Election night isn’t a party for presidential transition staff

Away from the balloon drops of victory and somber concessions of defeat on election night, a small club of political animals will be watching under very different circumstances.

For the few hundred people who have been working for Hillary Clinton and Donald Trump’s transition efforts, the results of the election either mean the beginning of some of the most intense months of their life — or the end of a heap of prep work that heads to the shredder.

They have spent the past several weeks feverishly drafting options for what a Trump or Clinton administration would look like, assembling names for potential appointments, figuring out how to execute policy promises and drawing up an agenda for the first 100 days in office.

The winners have to keep in mind they’re working bright and early the next morning.

“I remember on election night I could not go to Chicago and watch the victory party because were we to win, I would have to open the transition office next morning,” recalled Christopher Lu, President Barack Obama’s transition executive director.

He said he watched the returns from DC.

“I recall being at a bar up on Capitol Hill and people asked me what I did, and I said I worked for Sen. Obama and I think they all said, ‘Why aren’t you in Chicago?'” said Lu, now the deputy secretary of Labor.

“I remember shortly after the race was called at 11 p.m. on election night, I got a phone call from the head of the General Services Administration,… ‘We have certified that Barack Obama is the president-elect of the United States and we essentially give you keys to a federal building and access to federal funding,'” Lu said. “While everybody was celebrating, I knew that the next morning I had to get up and open an office at 9 a.m., and so your election night certainly has a different tone than the other people who you’re working with.”

That sentiment was echoed by Clay Johnson III, who oversaw the transition of President George W. Bush. Like Lu — who has known Obama since law school — Johnson is an old friend of Bush’s, going back to their high school days at at Andover.

Johnson said Bush charged him with planning for a future administration in June 1999 — 16 months before it would happen. So election night was basically a confirmation of a mindset he had held for months.

“The campaign people, their work is over, so they are besides themselves with jubilation and just so happy,” Johnson said. “Election night, when the person’s successful, only confirms the mindset that the transition people have had for the last three, four, five months, that this candidate is the person that’s going to be the next president of the United States. That’s nice. That’s happy.

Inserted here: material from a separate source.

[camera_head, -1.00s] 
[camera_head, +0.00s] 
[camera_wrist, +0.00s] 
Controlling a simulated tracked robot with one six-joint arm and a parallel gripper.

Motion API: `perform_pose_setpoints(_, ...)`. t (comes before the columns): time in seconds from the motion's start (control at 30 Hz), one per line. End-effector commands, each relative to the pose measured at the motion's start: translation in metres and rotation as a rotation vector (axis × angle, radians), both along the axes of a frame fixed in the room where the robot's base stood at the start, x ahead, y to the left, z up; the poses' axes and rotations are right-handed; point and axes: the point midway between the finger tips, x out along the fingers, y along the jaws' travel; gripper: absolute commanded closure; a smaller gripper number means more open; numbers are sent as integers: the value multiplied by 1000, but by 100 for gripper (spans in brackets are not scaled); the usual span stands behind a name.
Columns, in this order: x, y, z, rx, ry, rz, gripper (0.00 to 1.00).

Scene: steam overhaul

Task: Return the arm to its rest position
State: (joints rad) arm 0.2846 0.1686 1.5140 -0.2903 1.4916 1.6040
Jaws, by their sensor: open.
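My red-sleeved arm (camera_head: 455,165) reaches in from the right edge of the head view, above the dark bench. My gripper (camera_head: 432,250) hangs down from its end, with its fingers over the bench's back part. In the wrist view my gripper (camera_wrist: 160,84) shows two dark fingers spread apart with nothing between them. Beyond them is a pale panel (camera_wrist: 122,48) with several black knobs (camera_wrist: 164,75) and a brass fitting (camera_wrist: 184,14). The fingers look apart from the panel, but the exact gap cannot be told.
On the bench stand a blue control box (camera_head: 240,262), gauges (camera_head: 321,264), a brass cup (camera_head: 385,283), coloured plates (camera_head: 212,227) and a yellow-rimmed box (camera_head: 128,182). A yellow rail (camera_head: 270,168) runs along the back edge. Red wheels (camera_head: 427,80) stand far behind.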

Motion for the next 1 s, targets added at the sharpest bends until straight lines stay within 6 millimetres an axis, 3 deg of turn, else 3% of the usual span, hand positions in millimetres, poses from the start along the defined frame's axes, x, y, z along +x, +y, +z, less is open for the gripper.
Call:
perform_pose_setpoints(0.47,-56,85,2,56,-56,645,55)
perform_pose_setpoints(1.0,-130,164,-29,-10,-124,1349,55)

I’m glad for them, but meanwhile, let’s get back to work.”

“Maybe they’ll have an extra cocktail or two or congratulate their campaign buddies,” Johnson continued, “but their time to celebrate is Inauguration Day. … There’s a little deferred gratification for the transition people.”

All that hard work…

If the 2016 transitions are following the example of their predecessors, there is likely already a rough agenda for a potential President-Elect Clinton or Trump on November 9.

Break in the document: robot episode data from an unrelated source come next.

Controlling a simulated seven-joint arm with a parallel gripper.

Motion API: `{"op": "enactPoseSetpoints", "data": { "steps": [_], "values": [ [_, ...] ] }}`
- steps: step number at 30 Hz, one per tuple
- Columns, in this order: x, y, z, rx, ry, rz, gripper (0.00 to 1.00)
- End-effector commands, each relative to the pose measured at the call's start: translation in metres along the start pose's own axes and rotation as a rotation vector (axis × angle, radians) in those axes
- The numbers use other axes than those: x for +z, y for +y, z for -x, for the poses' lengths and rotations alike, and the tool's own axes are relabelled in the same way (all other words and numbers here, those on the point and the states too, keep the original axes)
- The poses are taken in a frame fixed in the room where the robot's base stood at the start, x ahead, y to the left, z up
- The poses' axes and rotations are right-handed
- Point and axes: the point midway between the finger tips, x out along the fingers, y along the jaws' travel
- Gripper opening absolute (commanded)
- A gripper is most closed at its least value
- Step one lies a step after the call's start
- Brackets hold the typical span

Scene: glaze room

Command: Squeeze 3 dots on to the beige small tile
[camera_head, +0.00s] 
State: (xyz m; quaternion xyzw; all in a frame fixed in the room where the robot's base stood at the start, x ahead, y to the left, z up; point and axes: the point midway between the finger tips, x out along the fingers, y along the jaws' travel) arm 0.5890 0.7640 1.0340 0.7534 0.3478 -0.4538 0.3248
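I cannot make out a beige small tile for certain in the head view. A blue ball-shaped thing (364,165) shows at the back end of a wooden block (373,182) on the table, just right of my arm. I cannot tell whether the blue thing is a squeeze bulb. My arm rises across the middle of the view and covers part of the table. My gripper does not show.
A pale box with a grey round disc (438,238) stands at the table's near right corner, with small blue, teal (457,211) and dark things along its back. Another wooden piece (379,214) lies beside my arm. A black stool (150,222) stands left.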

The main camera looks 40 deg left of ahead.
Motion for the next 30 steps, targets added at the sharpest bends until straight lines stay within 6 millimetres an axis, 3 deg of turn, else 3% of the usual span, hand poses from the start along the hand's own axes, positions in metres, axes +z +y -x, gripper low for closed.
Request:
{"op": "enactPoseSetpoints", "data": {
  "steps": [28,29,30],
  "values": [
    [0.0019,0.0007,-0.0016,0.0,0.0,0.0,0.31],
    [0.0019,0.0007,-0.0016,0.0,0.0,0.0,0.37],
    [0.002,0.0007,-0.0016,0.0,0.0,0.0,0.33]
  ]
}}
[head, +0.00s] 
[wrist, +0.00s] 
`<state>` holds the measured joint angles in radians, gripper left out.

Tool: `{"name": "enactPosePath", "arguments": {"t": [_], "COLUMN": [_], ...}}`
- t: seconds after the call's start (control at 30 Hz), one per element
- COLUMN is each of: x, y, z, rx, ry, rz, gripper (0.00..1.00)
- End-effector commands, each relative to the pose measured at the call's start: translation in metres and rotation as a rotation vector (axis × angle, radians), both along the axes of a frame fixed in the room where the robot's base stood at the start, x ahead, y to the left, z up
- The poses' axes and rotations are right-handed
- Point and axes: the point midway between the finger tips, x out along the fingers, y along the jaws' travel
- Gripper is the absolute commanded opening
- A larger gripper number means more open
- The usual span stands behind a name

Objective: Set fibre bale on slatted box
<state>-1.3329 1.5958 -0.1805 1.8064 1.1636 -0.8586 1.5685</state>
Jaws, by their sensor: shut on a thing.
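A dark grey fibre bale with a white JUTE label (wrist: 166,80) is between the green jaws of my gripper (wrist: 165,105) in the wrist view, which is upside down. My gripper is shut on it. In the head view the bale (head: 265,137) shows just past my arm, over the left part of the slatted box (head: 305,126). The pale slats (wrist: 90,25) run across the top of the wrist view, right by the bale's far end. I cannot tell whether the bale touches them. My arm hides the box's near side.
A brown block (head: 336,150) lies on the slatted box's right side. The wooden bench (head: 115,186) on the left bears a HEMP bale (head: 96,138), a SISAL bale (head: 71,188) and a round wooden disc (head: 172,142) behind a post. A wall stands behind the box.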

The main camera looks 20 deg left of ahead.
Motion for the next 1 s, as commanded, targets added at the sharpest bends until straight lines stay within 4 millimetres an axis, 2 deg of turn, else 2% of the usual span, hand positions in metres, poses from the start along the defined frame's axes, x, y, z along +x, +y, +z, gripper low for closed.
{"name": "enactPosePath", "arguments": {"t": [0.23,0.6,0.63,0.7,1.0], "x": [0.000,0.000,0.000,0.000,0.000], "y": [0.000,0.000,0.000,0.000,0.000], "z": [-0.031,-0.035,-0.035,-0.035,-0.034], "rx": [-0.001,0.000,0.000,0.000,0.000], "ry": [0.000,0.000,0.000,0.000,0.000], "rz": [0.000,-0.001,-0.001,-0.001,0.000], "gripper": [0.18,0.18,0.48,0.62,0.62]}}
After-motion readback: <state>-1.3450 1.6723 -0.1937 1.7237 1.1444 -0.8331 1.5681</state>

“At 3 o’clock on the day after the election, we were scheduled to begin decisions on who the president’s White House staff should be, who the national security team should be and who the Cabinet members should be,” said Mike Leavitt, the former Utah governor who chaired Mitt Romney’s transition in 2012.

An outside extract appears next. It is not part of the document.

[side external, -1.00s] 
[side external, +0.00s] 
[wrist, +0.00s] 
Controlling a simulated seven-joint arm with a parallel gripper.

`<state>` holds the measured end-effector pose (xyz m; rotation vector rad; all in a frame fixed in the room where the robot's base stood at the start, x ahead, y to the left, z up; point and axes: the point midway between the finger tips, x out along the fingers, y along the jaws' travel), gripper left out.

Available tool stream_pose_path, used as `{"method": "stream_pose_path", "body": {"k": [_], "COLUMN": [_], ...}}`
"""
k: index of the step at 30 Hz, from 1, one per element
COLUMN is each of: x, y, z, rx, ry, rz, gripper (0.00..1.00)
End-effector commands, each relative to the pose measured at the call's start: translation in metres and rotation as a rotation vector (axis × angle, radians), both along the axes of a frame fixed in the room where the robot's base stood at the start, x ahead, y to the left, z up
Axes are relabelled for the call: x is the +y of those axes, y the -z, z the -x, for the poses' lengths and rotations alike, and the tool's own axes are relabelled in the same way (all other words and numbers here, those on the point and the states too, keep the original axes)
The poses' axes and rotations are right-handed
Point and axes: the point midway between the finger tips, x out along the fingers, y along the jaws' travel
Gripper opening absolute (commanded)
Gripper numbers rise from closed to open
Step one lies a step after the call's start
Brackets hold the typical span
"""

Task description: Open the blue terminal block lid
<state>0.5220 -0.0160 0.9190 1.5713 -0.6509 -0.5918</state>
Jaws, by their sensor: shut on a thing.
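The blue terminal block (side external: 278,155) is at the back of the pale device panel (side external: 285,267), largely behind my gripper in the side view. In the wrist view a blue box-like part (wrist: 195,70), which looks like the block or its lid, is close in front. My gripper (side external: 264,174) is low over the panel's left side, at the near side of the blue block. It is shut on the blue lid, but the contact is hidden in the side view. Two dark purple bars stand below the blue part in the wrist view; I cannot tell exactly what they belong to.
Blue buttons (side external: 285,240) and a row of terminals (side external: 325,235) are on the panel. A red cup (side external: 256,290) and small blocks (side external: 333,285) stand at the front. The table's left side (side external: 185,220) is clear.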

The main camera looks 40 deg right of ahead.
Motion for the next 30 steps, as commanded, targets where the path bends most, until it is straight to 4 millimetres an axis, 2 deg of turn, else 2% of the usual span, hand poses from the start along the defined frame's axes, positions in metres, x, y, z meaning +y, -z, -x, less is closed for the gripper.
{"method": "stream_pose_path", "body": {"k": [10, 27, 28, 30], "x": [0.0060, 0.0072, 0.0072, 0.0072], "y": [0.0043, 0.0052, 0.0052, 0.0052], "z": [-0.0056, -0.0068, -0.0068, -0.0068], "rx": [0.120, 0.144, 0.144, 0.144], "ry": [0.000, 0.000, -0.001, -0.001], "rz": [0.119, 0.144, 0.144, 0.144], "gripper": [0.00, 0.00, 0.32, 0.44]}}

But Romney lost, and Leavitt experienced the flip side of transition watching: the heartbreak.

“I had the benefit of getting up everyday for six or so months believing that Mitt Romney would become president of the United States,” Leavitt said. “By the time we got to election night, not only did we, but other people, believed he would be re-elected. The next morning, it was remarkable disappointment. It was hard every day for weeks not to think, ‘Today is day 17, we would have done X, Y and Z.’ We literally had a tick-tock schedule based on what needed to be done.”

Disappointment was also the description from Ryan Cunningham, executive director for John Kerry’s transition in 2004, when Kerry lost to Bush.

“It’s extremely disappointing,” Cunningham said. “We had done all of the work, we had our notebooks ready to go, the offices were ready for President-elect Kerry, and we were in Boston on election night. We were in the hotel where President-elect Kerry would have gone to make his acceptance speech and we were literally ready to sit down with him and open the notebook to page one and say, ‘Mr. President-elect, let’s begin.'”

Cunningham said all the work was then boxed up and the team would four years later support Obama’s transition. Leavitt turned his work into a book, “Romney Readiness Project 2012,” which offers a road map for transition planning.

But even though both remember the sadness of election night, neither feels regret for the work they put in along the way.

“Every four years someone lives the experience I did,” Leavitt said. “That’s a difficult part of a democracy, but one that we all ought to be grateful for.”